Traveling with Prof. Hakim Williams’ Africana Studies class, Human Rights in the Caribbean, she worked with nonprofit organizations and government officials to gain a greater understanding on human rights and social justice issues.
“When comparing [our experience abroad] to what we learned in the classroom, we were able to see that theory doesn’t always translate perfectly into practice,” she observed.
While in Laventille, Williams’ hometown, O’Connor remembers her professor giving heartfelt, spur-of-the moment lectures to local community members. She was struck by Williams’ passion and dedication to fighting for education equity and social change.
“He’s an incredibly inspiring man,” she said of Williams. “Being in his presence makes you want to create change and helps you to realize that change is possible.”
After studying in Trinidad and Tobago, O’Connor served as a Heston Summer Intern in the Center for Public Service’s Migrant Education Program in Biglerville, Pennsylvania.

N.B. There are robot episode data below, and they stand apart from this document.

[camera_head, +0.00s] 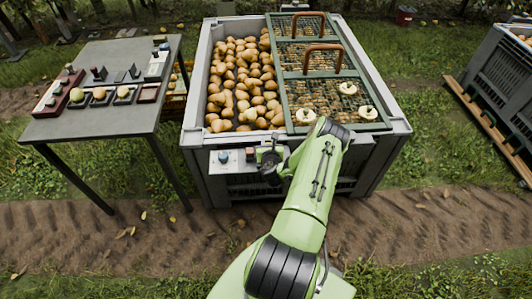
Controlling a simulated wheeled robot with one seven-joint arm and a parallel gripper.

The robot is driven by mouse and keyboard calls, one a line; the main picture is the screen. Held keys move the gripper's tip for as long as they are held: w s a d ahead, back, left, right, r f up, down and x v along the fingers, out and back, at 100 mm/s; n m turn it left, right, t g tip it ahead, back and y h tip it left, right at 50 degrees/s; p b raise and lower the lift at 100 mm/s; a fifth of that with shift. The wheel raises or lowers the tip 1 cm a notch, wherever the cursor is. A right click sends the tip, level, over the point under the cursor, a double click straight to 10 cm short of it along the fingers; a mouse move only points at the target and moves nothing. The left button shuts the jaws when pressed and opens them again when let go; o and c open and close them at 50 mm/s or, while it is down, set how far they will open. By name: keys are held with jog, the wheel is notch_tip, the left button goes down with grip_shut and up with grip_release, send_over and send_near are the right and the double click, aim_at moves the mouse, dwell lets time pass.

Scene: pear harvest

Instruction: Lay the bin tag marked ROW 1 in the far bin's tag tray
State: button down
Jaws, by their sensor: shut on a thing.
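My gripper (268,163), dark and small in the picture, is at the front wall of the middle bin (203,80), just right of a small pale shelf. It is shut on a small thing that the dark fingers largely hide. The pale shelf (214,167) carries a blue-topped piece (223,157) and a red-topped piece (250,154). No writing can be read, so I cannot tell which piece is the ROW 1 tag. A second bin (496,75) stands at the right edge, partly cut off. No tag tray can be made out on it.
Pears (240,85) fill the middle bin's left part. A green mesh frame (283,60) with brown handles covers its right part, with pale round pieces on it. A grey table (62,128) with trays stands left. A dirt strip (420,225) runs in front.

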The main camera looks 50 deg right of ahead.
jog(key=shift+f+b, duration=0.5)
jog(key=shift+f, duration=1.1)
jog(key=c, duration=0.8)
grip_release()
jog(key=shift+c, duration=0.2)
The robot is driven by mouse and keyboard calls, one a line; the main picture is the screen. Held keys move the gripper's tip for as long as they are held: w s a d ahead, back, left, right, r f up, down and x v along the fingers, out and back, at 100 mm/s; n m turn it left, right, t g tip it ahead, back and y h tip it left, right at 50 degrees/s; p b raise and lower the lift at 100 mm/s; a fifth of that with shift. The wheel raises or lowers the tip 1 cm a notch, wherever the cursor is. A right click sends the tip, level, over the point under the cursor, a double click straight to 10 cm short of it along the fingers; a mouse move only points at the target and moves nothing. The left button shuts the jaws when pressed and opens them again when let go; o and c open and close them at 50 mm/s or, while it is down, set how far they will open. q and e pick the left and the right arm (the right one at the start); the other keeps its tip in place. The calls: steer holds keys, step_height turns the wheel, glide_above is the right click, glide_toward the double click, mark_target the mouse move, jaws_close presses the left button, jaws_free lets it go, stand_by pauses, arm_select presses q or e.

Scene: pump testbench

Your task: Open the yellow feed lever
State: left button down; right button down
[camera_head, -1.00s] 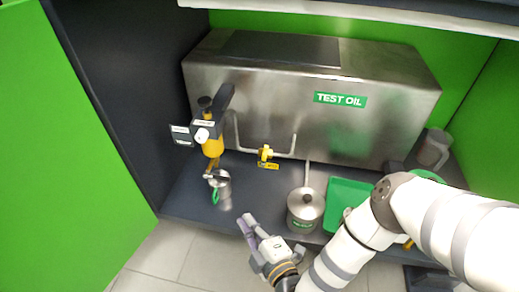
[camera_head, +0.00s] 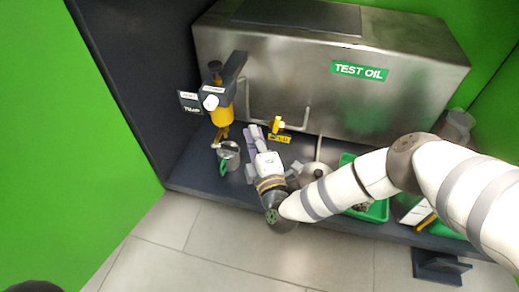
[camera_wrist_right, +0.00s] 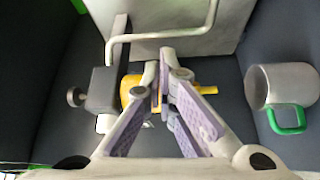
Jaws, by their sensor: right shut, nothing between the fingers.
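The yellow feed lever (camera_head: 278,124) sits on the thin metal pipe in front of the steel tank, with a yellow tag (camera_head: 279,138) just below it. My right gripper (camera_head: 254,131) is shut and empty; its lilac fingers point toward the tank, just left of the lever in the picture. I cannot tell whether they touch it. In the right wrist view, the fingers (camera_wrist_right: 160,82) come together in front of the yellow pump body (camera_wrist_right: 130,90), and I cannot make out the lever there. My left gripper is not in view.
The steel TEST OIL tank (camera_head: 320,75) fills the back. The black-and-yellow pump (camera_head: 222,112) stands left, above a metal mug (camera_head: 229,155) with a green handle. A lidded pot (camera_head: 315,171) and green tray (camera_head: 378,211) are right, partly behind my arm.

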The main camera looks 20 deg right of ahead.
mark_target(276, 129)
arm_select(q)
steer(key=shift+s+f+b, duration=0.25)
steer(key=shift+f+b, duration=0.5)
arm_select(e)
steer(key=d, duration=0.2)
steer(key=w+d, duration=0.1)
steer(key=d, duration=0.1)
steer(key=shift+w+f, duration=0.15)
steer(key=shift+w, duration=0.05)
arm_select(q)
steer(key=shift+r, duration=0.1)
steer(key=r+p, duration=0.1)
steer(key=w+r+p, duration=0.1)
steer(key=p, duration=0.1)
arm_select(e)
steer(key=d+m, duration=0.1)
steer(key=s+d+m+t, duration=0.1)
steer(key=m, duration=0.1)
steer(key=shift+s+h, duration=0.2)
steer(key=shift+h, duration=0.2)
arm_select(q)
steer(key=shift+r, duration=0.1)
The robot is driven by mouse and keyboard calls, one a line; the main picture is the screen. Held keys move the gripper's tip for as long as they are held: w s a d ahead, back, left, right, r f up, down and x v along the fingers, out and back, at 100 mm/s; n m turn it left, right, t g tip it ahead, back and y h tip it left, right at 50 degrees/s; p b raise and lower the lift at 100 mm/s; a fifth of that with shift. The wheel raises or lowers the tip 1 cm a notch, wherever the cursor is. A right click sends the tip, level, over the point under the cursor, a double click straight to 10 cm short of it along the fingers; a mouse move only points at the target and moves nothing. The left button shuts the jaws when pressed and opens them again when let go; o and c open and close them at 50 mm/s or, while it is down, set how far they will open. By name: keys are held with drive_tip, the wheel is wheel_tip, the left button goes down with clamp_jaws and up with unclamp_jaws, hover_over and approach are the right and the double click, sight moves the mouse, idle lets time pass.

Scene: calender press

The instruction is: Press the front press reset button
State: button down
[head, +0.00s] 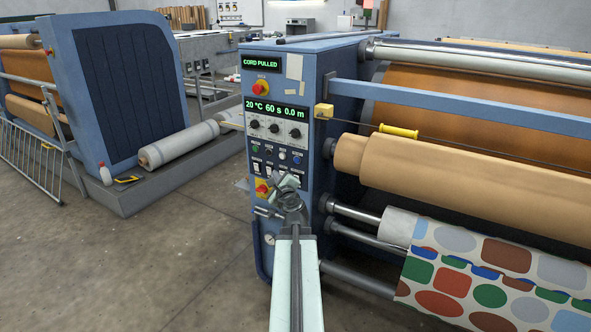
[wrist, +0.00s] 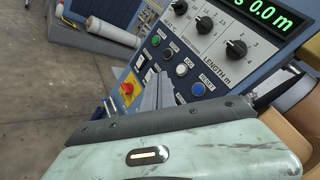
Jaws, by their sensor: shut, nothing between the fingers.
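The front press control panel is on the end of the blue press cabinet (head: 287,75). My gripper (head: 289,183) is in front of the lower panel, below the button row. In the wrist view its grey fingers (wrist: 163,84) are shut and empty, with their tips left of the blue button and apart from it in the picture. The depth gap to the panel is hard to tell.
A display (head: 262,63) reads "CORD PULLED". A white button (wrist: 182,69), black knobs (wrist: 204,25) and a red stop on yellow (wrist: 127,88) are close by. Rollers (head: 450,185) and a yellow cord handle (head: 399,131) are to the right.

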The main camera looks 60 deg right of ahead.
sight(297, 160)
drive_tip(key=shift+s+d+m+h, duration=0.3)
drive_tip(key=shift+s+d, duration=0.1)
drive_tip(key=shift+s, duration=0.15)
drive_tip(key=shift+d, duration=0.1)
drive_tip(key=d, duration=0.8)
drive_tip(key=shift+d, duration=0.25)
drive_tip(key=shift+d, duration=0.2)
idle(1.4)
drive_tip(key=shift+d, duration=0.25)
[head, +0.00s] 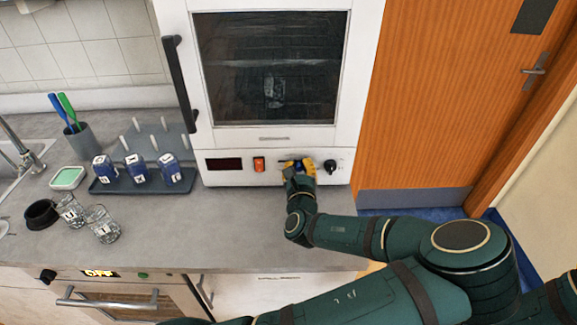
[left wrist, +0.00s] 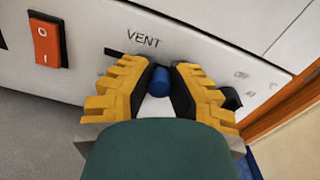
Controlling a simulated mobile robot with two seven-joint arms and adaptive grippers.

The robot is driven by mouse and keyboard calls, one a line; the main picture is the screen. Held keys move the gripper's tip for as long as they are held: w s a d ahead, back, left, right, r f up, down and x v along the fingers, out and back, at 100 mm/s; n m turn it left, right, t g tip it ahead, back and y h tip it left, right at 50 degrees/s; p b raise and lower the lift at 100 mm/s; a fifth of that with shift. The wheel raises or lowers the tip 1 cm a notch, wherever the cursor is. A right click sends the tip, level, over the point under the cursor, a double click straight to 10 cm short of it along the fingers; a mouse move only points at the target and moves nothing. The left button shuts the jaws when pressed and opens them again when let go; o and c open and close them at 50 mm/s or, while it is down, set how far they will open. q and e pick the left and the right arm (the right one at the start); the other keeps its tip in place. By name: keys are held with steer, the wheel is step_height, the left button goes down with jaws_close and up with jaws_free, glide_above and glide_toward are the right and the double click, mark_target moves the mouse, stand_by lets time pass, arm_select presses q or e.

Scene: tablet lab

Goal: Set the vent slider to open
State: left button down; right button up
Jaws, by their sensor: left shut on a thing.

Working with the Lincoln Intermediate Unit #12 Summer School of Excellence, O’Connor was a higher education classroom assistant, teaching classes of 15-30 students every day. Today, O’Connor continues to tutor with LIU.
So what motivates a student to spend four years expanding her mind and capturing a lifetime of memories across 17 different countries?
“Because of that class, I got a more global perspective,” O’Connor said. “It made me want to get involved in things more meaningful to me.”
Upon completing the course, Cain also urged O’Connor to apply to a newly developed program, the Diversity Peer Educators, a group composed of students and faculty dedicated to facilitating conversations of diversity on campus. Fast-forward to today—O’Connor is now the vice president of the organization, working closely with fellow Gettysburgians to create a more inclusive campus community through dialogue, art, and lectures.
O’Connor hopes to one day become a school counselor, guiding students towards a successful future and facilitating personal growth. The job requires passion and an understanding of diverse populations, characteristics that O’Connor has cultivated in her experiences at Gettysburg and abroad.
“The most important thing is to bring these global experiences back with you and have them be part of who you are. It’s easy to leave them abroad, but I’ve tried to incorporate everything I’ve learned into my life here at Gettysburg and beyond.”